Set out each line from the following listing that includes the word "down".

———

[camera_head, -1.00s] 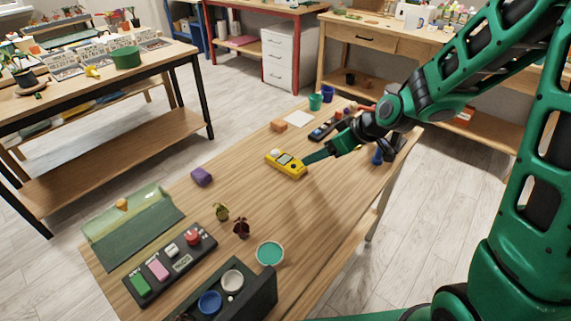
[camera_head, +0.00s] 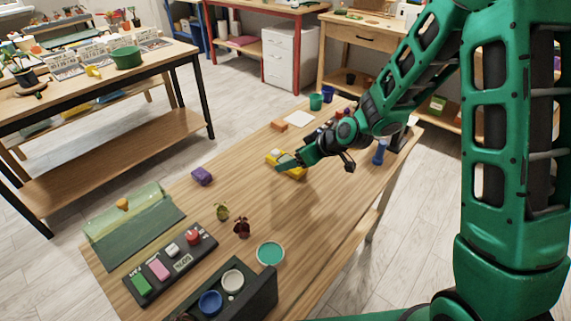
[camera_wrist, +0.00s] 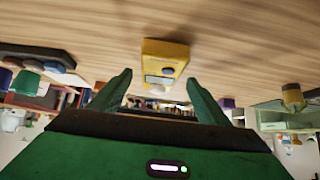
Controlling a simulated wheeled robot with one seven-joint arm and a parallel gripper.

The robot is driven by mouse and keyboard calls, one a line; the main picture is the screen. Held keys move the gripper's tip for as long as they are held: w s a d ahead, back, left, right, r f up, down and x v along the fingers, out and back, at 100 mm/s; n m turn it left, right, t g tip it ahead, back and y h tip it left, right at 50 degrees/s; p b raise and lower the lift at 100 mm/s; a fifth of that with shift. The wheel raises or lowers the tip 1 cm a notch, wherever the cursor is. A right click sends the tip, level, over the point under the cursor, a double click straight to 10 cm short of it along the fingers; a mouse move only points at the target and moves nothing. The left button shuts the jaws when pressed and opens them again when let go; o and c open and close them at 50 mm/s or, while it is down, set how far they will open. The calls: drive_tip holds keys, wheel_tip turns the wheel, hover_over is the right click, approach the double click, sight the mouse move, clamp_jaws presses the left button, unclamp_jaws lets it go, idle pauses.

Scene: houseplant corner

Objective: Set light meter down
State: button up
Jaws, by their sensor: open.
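The yellow light meter (camera_head: 298,174), with a white dome at one end, lies on the wooden table (camera_head: 230,200) around its middle. In the head view my gripper (camera_head: 286,164) crosses in front of it and hides part of it. In the wrist view the meter (camera_wrist: 165,60) shows its display and lies beyond my fingertips, between their lines. My gripper's two green fingers (camera_wrist: 158,85) are spread apart with nothing between them. The meter looks apart from both fingers.
A purple block (camera_head: 202,176) and a green-lidded tray (camera_head: 140,220) are to the left. A panel of coloured blocks (camera_head: 170,262) and a dark holder with cups (camera_head: 235,290) stand in front. An orange block (camera_head: 279,126) and a white sheet (camera_head: 298,118) lie behind the meter.

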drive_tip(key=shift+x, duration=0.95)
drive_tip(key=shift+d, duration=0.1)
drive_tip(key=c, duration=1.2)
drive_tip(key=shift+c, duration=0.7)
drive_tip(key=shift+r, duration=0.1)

———

◆ WRITTEN SOLUTION ◆
The robot is driven by mouse and keyboard calls, one a line; the main picture is the screen. Held keys move the gripper's tip for as long as they are held: w s a d ahead, back, left, right, r f up, down and x v along the fingers, out and back, at 100 mm/s; n m turn it left, right, t g tip it ahead, back and y h tip it left, right at 50 degrees/s; p b raise and lower the lift at 100 mm/s; a fifth of that with shift. The wheel raises or lowers the tip 1 cm a notch, wherever the cursor is. A right click sends the tip, level, over the point under the cursor, a double click straight to 10 cm short of it along the fingers; a mouse move only points at the target and moves nothing. The left button shuts the jaws when pressed and opens them again when let go; o and c open and close them at 50 mm/s or, while it is down, set how far they will open. The calls: drive_tip holds keys, wheel_tip turns the wheel, hover_over is the right click, approach the double click, sight the mouse move, clamp_jaws presses the left button, unclamp_jaws lets it go, idle pauses.
Objective: Set light meter down

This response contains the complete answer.